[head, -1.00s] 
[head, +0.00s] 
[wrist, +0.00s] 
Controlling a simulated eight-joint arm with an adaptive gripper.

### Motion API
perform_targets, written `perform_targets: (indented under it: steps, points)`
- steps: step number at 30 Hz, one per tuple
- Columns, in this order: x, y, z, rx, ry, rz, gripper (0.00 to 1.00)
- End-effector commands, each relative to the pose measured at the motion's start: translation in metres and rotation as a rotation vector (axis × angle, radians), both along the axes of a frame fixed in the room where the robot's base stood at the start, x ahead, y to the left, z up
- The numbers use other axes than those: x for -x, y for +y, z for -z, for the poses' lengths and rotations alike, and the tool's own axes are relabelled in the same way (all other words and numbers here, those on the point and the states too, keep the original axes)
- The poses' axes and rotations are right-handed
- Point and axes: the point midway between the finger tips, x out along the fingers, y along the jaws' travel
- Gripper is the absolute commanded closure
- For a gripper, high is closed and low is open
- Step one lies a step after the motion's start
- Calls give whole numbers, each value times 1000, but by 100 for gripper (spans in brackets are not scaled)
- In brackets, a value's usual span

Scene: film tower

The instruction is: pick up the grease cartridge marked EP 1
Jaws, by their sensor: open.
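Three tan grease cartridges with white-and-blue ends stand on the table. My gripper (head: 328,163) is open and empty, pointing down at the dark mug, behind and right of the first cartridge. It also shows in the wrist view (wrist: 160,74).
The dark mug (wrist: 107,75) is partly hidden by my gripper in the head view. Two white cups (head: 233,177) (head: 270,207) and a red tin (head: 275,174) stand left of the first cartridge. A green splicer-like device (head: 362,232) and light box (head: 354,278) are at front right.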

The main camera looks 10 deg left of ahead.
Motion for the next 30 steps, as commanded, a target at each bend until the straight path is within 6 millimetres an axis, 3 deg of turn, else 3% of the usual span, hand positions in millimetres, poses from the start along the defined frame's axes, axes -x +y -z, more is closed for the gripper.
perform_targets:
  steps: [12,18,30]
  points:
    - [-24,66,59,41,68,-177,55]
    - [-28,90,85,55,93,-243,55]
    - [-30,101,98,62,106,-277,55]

**Set problem**:
Set down the listing above in full, please, exactly as it appears.

**Reply**:
[head, -1.00s] 
[head, +0.00s] 
[wrist, +0.00s] 
Controlling a simulated eight-joint arm with an adaptive gripper.

### Motion API
perform_targets, written `perform_targets: (indented under it: steps, points)`
- steps: step number at 30 Hz, one per tuple
- Columns, in this order: x, y, z, rx, ry, rz, gripper (0.00 to 1.00)
- End-effector commands, each relative to the pose measured at the motion's start: translation in metres and rotation as a rotation vector (axis × angle, radians), both along the axes of a frame fixed in the room where the robot's base stood at the start, x ahead, y to the left, z up
- The numbers use other axes than those: x for -x, y for +y, z for -z, for the poses' lengths and rotations alike, and the tool's own axes are relabelled in the same way (all other words and numbers here, those on the point and the states too, keep the original axes)
- The poses' axes and rotations are right-handed
- Point and axes: the point midway between the finger tips, x out along the fingers, y along the jaws' travel
- Gripper is the absolute commanded closure
- For a gripper, high is closed and low is open
- Step one lies a step after the motion's start
- Calls give whole numbers, each value times 1000, but by 100 for gripper (spans in brackets are not scaled)
- In brackets, a value's usual span

Scene: film tower

The instruction is: pick up the grease cartridge marked EP 1
Jaws, by their sensor: open.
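Three tan grease cartridges with white-and-blue ends stand on the table. My gripper (head: 328,163) is open and empty, pointing down at the dark mug, behind and right of the first cartridge. It also shows in the wrist view (wrist: 160,74).
The dark mug (wrist: 107,75) is partly hidden by my gripper in the head view. Two white cups (head: 233,177) (head: 270,207) and a red tin (head: 275,174) stand left of the first cartridge. A green splicer-like device (head: 362,232) and light box (head: 354,278) are at front right.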

The main camera looks 10 deg left of ahead.
Motion for the next 30 steps, as commanded, a target at each bend until the straight path is within 6 millimetres an axis, 3 deg of turn, else 3% of the usual span, hand positions in millimetres, poses from the start along the defined frame's axes, axes -x +y -z, more is closed for the gripper.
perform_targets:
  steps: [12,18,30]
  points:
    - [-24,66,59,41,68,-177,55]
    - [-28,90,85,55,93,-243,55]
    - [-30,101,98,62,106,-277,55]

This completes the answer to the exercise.